Meriç, bir sonraki sayfada, Gehenno’dan; “Entelektüelin ilk vasfı dürüstlüktür” sözünü aktarır ve ‘entelektüelin soy ağacını’ da çıkarttığı ileriki sayfalarda (s.29, 36) kavramın Batı tarihini özetler; “Aydının en eski ceddi sofisttir, Orta çağda rahiptir, 16.asırda hümanist, 17.asırda liberten.. Aydınlıklar arası filozofların torunları 19.yüzyılda yeni bir ad takarlar kendilerine: Entelektüel!” Meriç, bize ait aydın tanımını ise; “Bizde fikir adamı ya bilgedir, ya arif, ya fazıl” cümlesiyle özetler ve ekler: “Tanzimat’tan sonra isim arayan müstağriblerimiz kendilerine, önce ‘efkârı münevvere ashabı,’ sonra kısaca münevver demişler. Hakikatte ise Türk entelektüellerini ifade edecek tek kelime vardı; Müstağrip..”

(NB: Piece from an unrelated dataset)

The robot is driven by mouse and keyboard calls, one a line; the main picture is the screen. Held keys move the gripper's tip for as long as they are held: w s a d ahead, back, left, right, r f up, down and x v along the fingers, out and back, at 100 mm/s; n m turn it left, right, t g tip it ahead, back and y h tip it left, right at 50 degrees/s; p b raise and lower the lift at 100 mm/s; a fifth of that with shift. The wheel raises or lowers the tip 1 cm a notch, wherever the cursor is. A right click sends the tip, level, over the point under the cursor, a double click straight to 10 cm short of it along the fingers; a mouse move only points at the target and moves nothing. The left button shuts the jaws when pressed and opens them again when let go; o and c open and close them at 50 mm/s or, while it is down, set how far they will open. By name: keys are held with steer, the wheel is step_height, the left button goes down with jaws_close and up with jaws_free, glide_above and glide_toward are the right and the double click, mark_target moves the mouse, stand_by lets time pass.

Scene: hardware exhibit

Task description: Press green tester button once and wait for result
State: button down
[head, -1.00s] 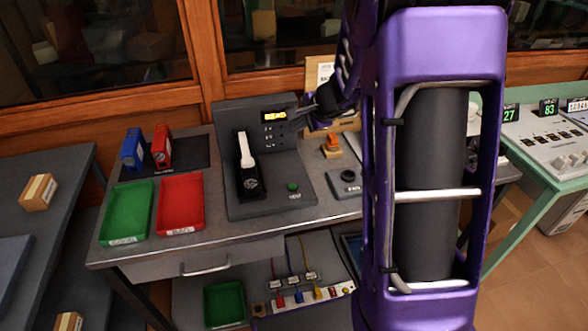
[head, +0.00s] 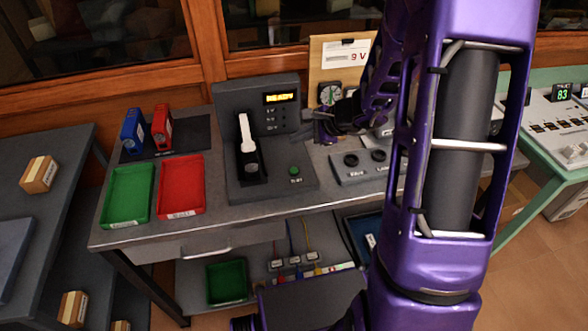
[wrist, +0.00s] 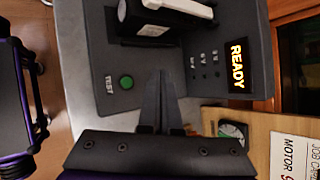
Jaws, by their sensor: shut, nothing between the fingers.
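The grey tester (head: 240,190) stands on the bench with a raised back panel. Its lit display (head: 280,97) reads READY in the wrist view (wrist: 237,66). The green button (head: 294,170) sits at the front right of its base, and shows in the wrist view (wrist: 127,82) beside the label TEST. A white-handled clamp (head: 247,135) stands on the tester's left side. My gripper (head: 320,128) is shut and empty, above the tester's right edge and apart from the button. In the wrist view, its fingertips (wrist: 165,76) appear to the right of the button.
A green tray (head: 128,196) and a red tray (head: 181,187) lie left of the tester, with a blue (head: 132,138) and a red (head: 161,128) object behind them. A card board (head: 341,58) stands behind.

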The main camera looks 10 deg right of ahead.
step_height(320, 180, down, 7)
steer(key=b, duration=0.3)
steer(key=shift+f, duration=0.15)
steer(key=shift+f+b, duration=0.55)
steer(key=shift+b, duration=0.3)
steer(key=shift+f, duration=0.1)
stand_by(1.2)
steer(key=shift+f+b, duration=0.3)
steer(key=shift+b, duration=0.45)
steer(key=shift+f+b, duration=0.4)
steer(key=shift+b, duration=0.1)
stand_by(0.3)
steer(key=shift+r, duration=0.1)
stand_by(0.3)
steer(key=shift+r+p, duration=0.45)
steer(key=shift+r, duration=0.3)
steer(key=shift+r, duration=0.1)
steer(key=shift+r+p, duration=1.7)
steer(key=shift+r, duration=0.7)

Meriç, söz konusu kitabının 60. sayfasında Benda’nın, 1928 yılında yayımlanmış “Aydınların İhaneti” kitabına değinir ve bir sonraki sayfada, Suffert’in 1974’lerde kaleme aldığı “Şezlong Aydınları” kitabına atfen şu cümleleri yazar: “Efendiler toplumcudur ama Paris’in en muhteşem semtlerinde otururlar. Normnadiya’da yazlıkları vardır. Zekâlarını insanlığın mutluluğuna adayan o fedakâr toplumculara bu kadarcık bir refahı çok mu göreceğiz. Masalarında daima (ünlü entelektüellere ait) kitaplar vardır. Okumamıştırlar ama ne beis var, sık sık zikrederler ya! Ve iki şampanya bardağı arasında, toplumun da toplumsal çelişmelerin de üstesinden gelirler!”

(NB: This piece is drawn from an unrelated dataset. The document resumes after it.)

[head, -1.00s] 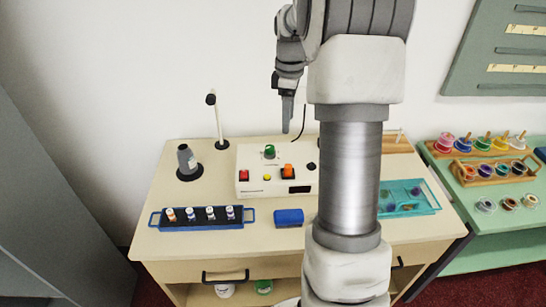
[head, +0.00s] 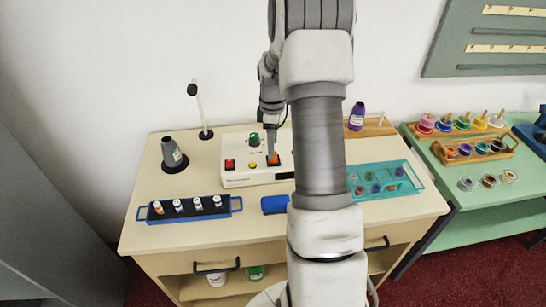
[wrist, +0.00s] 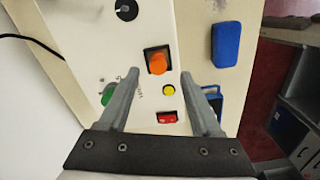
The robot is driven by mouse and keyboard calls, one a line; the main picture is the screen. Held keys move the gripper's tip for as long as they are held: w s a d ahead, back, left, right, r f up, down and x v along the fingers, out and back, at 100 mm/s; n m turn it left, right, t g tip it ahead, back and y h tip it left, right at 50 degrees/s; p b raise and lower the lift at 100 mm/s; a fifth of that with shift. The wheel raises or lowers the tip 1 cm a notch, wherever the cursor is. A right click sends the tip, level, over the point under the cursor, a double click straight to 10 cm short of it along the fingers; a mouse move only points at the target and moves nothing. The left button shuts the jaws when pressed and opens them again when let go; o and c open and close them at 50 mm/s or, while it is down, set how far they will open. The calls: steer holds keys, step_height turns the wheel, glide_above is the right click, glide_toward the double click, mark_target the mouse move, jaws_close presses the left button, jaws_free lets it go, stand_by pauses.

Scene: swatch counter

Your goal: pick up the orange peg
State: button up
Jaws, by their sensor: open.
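The orange peg (head: 275,158) stands in a black square socket on a white control box (head: 236,180). In the wrist view the orange peg (wrist: 157,62) is a short round piece, upright in its socket. My gripper (head: 271,152) is low over the box, right at the peg in the head view, and partly hides it. In the wrist view my gripper (wrist: 160,74) is open, with nothing held. The peg shows just past the fingertips, roughly centred between them. I cannot tell how much height is left between tips and peg.
The box also carries a green knob (head: 254,139), a red button (head: 229,164) and a yellow button (wrist: 168,90). A blue block (head: 275,204), a vial rack (head: 190,209), a grey bottle (head: 172,153) and a teal tray (head: 408,186) stand around it.

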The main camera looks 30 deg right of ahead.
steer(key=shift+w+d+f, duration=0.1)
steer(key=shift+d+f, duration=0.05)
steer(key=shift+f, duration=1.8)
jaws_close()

Müstağrip, Batı anlamlı garp ile aynı kökten gelmekteydi ve garabet içinde tuhaflaşmayı, şaşakalışı tanımlıyordu.. Meriç, eklemeyi unutmuş olmalı.. Zira Müstağrib aydın aslında aynı zamanda Müsteşrik’ti.. Doğu anlamlı şark kökünden gelen müsteşrikin Batı’daki karşılığı ise oryantalist idi.. Ve fakat Meriç haklıydı.. Çünkü ‘Oryantalist gözlüklü müstağrip’ gerçekten garip, tuhaf, şaşılası bir entelektüeldi..

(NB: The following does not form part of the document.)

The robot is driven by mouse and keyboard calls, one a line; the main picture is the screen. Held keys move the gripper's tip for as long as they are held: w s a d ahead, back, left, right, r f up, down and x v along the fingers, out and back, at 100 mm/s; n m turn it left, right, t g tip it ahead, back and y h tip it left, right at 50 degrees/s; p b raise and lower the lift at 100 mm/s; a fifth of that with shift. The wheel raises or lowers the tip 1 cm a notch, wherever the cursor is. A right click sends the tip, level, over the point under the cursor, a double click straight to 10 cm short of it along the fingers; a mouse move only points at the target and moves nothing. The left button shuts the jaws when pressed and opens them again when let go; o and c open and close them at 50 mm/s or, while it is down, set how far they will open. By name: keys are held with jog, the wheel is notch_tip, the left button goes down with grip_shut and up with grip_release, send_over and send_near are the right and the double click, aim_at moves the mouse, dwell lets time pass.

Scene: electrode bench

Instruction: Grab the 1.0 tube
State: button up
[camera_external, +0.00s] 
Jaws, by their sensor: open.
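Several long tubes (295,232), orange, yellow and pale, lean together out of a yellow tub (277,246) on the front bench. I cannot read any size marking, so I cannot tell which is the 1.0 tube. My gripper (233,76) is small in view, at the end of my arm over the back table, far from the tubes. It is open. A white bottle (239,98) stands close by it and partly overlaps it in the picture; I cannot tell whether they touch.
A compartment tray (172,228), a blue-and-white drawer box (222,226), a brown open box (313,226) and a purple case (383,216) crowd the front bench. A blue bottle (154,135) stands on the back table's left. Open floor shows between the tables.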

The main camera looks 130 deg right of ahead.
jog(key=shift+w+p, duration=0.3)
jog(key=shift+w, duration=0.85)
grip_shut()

Geçen hafta, müstağrip ve müsteşrik karışımı aydınları,  bir TV kanalında izlerken, Rıfat Ilgaz’ın “Aydın mısın?” başlıklı şiirinden; “Kaldır başını kan uykulardan, / Böyle yürek, böyle atardamar / Atmaz olsun, / Ses ol, ışık ol, yumruk ol!” dizelerini hatırladım.. Söz konusu şiir; “Benden geçti mi demek istiyorsun, / Aç iki kollunu iki yanına, Korkuluk ol!” dizeleriyle bitiyordu.. Ilgaz’ın şiirinden esinlenerek, o türden kişileri “Korkuluk aydınları” olarak niteleyebilirim diye düşündüm önce.. Ve fakat sonra kendi gölgesinden korkanlardan korkuluk olamayacağından hareketle, toplumun gerçeklerinden kopuk, güdümlü aklını “facebook” piyasası hesabına kaptırmış, sanal fikrini ‘twitter’ kutusuna sıkıştırmış bireyci aydınlara “şezlong aydınları” tabirinin daha uygun olduğunu gördüm.. Zira, Meriç’in ifadesiyle, “gerçek aydınlığı yangın sanıp söndürmeye koşan ve üç beş cümleye sıkıştırılabilecek faraziyelerini bir kâhin edasıyla tekrarlayan” bu tür aydınların düşünce ekranındaki görüntüsünü fotoğraflamaktaydı söz konusu ifade.. Başka bir kanala geçtim, benzer görüntü.. Bir farklı kanal; ‘sağlı, sollu’ şezlonglarda, ‘Oryantalist gözlüklü müstağripler!’ Dolayısıyla yazının başlığını, o tür kişileri nitelemede bir sıfat ve fakat aynı zamanda adlandırmada da bir zamir olarak seçtiğimi söyleyebilirim.. Öte yandan “lüküs hayat” tandanslı, “abidik, gubidik tivist-tiwit!” danslı bu tip aydınları izlerken dilimizin ucuna gelen  “Edeb Ya Hu!” düsturuna atfen, “İlke; entelektüelin edebi!” başlığını düşündüğümü de söylemeliyim..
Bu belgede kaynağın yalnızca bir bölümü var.